Written problem: Records follow. Select each line holding "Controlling".

Available data:
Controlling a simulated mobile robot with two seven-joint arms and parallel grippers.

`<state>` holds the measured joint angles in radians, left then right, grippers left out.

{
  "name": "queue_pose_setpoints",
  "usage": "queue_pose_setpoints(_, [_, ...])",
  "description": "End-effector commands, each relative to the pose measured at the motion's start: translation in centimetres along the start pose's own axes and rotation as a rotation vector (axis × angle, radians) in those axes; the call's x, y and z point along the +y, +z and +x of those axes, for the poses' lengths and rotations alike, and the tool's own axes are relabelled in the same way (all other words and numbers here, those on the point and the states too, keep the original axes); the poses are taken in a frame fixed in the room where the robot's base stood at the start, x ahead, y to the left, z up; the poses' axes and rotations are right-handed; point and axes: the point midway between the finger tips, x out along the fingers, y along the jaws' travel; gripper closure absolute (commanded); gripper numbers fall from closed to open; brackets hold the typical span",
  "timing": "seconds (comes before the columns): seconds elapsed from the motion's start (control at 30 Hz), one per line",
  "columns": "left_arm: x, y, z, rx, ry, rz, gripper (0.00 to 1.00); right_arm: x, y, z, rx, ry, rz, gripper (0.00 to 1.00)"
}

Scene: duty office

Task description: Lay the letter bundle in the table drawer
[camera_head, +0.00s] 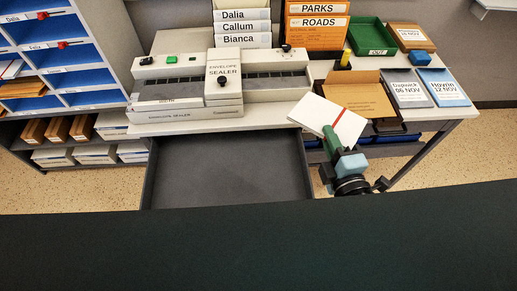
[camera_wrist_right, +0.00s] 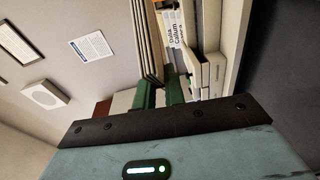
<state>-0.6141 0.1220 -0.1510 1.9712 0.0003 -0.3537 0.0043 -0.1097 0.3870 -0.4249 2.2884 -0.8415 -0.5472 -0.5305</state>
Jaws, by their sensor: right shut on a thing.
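The letter bundle (camera_head: 324,113), white with a red band across it, is held tilted in the head view, in front of the table's right half. My right gripper (camera_head: 337,143) is shut on its lower edge. The table drawer (camera_head: 228,172) is pulled open and its visible inside is empty and dark grey. The bundle is just right of the drawer and higher than it, not over its middle. In the right wrist view the green fingers (camera_wrist_right: 160,96) show, with their grip partly hidden by the gripper body. My left gripper is not in view.
An envelope sealer (camera_head: 225,78) stands on the table (camera_head: 270,116) behind the drawer. An open brown box (camera_head: 357,94), a green tray (camera_head: 371,37) and grey and blue packets (camera_head: 443,87) are at the right. Blue pigeonholes (camera_head: 96,57) stand left. The drawer's front part is hidden by a dark foreground surface.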

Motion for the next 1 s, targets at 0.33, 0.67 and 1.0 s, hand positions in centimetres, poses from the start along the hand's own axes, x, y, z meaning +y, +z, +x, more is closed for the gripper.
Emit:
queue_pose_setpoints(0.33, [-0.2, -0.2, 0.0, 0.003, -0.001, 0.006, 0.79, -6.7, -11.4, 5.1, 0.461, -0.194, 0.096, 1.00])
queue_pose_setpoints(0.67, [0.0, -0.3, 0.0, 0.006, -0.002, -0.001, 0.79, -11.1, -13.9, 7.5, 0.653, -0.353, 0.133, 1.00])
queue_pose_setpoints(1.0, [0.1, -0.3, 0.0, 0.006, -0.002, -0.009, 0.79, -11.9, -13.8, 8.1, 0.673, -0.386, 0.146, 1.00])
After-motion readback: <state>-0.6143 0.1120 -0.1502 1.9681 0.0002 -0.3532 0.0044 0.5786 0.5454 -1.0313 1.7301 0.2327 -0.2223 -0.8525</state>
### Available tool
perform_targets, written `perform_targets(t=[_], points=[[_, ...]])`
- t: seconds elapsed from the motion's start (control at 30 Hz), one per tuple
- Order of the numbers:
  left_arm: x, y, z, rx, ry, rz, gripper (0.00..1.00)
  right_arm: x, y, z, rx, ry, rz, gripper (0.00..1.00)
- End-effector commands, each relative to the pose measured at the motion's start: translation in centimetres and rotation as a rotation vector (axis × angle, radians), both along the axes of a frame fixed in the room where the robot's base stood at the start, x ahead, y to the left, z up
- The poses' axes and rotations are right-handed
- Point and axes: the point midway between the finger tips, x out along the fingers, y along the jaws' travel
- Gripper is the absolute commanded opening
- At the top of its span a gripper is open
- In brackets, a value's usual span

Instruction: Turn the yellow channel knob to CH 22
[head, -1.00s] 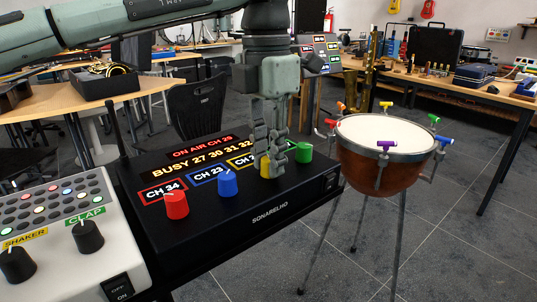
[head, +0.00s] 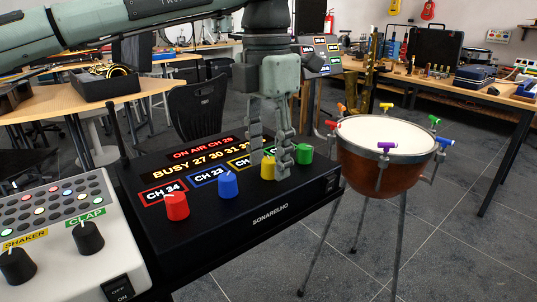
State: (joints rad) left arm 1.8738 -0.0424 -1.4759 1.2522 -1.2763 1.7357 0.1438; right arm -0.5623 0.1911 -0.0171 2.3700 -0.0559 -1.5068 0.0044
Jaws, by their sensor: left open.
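The black SONARELHO box (head: 297,200) has a row of red, blue, yellow and green knobs on its top. The yellow knob (head: 267,169) is partly hidden by my left gripper (head: 269,170), whose open fingers come down from above around it. I cannot tell whether they touch it. The yellow-framed display (head: 238,162) by this knob shows "CH", with its number hidden behind a finger. The upper display (head: 200,148) reads ON AIR CH 29; the busy line (head: 190,165) reads 27 30 31 and is then cut off. My right gripper is not in view.
The red knob (head: 176,206) by CH 34 and the blue knob (head: 228,185) by CH 23 stand left of the gripper. The green knob (head: 305,153) is close on its right. A white drum machine (head: 115,240) is at the left, a kettle drum (head: 385,140) at the right.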

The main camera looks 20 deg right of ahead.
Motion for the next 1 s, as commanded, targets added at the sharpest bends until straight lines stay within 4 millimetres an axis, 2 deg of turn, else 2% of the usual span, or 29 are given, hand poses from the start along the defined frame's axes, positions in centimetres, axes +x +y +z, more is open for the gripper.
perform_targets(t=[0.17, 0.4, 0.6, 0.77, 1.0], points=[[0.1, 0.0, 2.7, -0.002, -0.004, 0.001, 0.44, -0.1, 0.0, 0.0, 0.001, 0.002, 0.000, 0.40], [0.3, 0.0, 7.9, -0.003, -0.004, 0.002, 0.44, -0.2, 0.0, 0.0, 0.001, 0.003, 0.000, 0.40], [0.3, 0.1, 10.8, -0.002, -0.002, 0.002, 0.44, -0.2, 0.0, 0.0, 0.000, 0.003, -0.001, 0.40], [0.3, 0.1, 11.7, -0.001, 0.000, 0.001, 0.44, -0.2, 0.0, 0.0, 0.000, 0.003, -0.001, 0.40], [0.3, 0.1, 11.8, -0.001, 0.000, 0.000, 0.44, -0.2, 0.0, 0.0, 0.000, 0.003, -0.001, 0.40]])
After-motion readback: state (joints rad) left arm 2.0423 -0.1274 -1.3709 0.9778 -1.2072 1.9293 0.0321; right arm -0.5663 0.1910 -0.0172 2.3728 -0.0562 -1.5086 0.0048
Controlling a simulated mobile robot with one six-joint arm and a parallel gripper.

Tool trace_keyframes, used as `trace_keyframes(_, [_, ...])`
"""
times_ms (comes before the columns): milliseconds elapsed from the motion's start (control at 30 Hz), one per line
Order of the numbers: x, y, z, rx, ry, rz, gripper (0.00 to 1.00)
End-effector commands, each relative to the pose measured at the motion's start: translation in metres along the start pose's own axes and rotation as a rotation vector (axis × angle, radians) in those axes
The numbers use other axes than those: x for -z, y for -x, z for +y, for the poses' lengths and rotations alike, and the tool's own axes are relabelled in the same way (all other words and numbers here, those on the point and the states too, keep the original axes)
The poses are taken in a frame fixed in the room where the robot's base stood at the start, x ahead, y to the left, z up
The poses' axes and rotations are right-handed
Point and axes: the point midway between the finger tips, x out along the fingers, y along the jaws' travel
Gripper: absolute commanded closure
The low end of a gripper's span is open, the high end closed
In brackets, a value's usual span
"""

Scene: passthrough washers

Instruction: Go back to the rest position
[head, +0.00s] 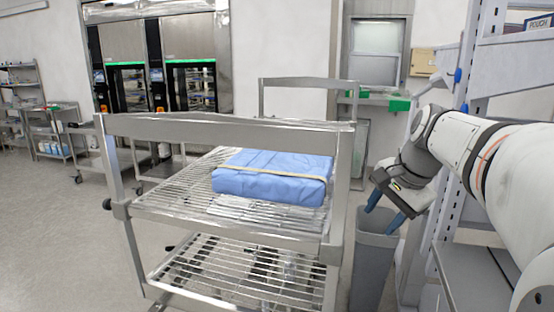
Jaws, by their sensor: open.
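My gripper (380,219) hangs at the right of the head view, at the end of my white arm. Its two blue fingers point down and stand apart, with nothing seen between them. The gripper is apart from the blue wrapped pack (270,184), to its right in the picture. The pack has a tan strip across its top and lies on the upper wire shelf of a steel cart (230,131).
A grey bin (372,262) stands behind and below my gripper. A shelving rack (468,70) is close to my arm on the right. Two washers (190,88) with green strips stand at the back left. Open floor (55,235) lies left of the cart.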

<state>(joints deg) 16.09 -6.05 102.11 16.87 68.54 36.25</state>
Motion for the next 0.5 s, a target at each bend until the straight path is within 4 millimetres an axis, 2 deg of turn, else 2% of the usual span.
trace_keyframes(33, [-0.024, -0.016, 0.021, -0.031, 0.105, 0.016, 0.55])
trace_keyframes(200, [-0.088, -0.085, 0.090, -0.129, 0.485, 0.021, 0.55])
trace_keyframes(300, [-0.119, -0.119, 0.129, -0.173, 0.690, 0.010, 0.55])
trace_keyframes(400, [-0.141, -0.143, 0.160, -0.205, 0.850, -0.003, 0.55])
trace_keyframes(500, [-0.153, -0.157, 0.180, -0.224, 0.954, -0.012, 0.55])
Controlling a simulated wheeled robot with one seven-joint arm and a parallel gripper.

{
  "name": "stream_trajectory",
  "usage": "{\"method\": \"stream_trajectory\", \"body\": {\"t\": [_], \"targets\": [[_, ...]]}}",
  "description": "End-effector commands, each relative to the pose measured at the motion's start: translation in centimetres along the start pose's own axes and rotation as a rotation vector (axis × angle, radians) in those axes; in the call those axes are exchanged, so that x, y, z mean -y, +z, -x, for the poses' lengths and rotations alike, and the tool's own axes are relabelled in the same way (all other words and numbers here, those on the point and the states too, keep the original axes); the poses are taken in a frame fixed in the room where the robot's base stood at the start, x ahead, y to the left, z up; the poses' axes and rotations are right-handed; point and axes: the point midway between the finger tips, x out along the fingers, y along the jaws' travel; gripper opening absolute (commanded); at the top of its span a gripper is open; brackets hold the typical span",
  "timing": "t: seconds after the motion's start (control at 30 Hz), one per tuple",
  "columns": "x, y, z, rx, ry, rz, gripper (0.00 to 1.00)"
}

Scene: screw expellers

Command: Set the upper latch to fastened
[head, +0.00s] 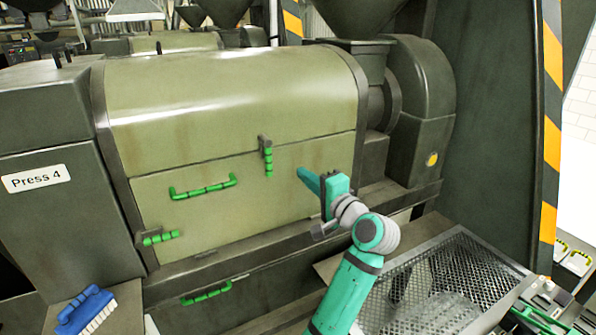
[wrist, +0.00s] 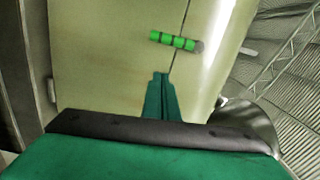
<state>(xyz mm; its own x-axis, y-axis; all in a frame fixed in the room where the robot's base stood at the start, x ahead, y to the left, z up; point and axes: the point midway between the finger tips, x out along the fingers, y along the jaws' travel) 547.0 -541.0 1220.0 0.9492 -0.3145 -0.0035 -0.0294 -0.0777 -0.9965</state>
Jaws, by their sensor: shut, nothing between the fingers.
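The upper latch (head: 267,158) is a green ribbed handle on a dark pivot at the seam of the press. It hangs down from the pivot, across the seam onto the lower panel (head: 225,213). In the wrist view the latch (wrist: 173,41) lies across the seam, beyond my fingertips. My gripper (head: 307,176) is shut and empty, to the right of the latch and a little below it in the head view. My teal fingers (wrist: 160,80) are together in the wrist view and look apart from the latch.
A second green latch (head: 158,238) sits at the panel's lower left, and a green handle (head: 203,187) is on the panel. Another green handle (head: 207,293) is below.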

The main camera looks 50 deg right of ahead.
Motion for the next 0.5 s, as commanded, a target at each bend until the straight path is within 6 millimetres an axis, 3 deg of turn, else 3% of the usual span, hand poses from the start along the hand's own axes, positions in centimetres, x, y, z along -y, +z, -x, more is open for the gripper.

Response:
Controlling a simulated mobile robot with two seven-joint arms and parallel grippers.
Controlling a simulated mobile robot with one six-joint arm and a parallel gripper.
Controlling a simulated wheeled robot with one seven-joint arm and a parallel gripper.

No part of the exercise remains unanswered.